I'll let Tony speak for himself, but I do still really enjoy the episode and the premise, it's just, yeah, holding back on the character drama kept me from loving it. Even if they kept the brainwashing angle, there's ways to let Henrique have some rich character moments in there, like having his feelings clash with his programming and his breaking free be the result of himself fighting the device instead of just having it ripped free. The lack of ensuing drama does weaken the payoff, but certainly not the setup, and it is still a good watch of an episode. I know Henrique plays a more ongoing part in the comics, but will be curious to see if he pops up again now that we're hitting the back end of episodes. He's definitely got a lot of potential for some neat threads.

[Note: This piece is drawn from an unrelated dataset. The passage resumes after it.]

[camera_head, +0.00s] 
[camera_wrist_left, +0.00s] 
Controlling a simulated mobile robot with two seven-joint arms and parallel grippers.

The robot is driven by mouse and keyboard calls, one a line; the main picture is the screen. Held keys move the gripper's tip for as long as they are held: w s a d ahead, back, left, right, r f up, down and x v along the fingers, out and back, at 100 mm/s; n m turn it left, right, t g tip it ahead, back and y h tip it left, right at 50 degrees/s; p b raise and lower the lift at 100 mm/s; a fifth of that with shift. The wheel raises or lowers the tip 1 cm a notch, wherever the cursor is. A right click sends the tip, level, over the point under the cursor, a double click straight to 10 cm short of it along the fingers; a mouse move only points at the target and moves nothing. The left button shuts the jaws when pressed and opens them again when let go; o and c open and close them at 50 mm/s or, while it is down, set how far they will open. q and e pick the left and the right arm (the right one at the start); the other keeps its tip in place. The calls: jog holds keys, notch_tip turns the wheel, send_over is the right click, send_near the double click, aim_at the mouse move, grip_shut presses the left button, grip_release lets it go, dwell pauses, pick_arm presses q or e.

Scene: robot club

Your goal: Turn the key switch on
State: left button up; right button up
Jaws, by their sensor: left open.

About Julian, I especially love that he's not asking to be rescued or protected or supported. He just wants someone who will check in from time to time, but is otherwise able to manage and seems happy on his own. His situation isn't an ideal one, but it's also not a plight he's asking to be saved from, and it's awesome seeing the new adults in his life respect that to a large degree.

Tony Williams said...

Both very good points, Julie. I saw Jose's plot as recycled, but it could just as easily be viewed as upping his game. From a concept standpoint, I still believe this episode had the most potential. The "flaw" was in its execution IMO.

I do agree about Julian. At least it didn't A.) Never show him again, or B.) Have him land with some Leave it to Beaver warm and fuzzy adopted family. However they could tone down his Pollyanna attitude a touch.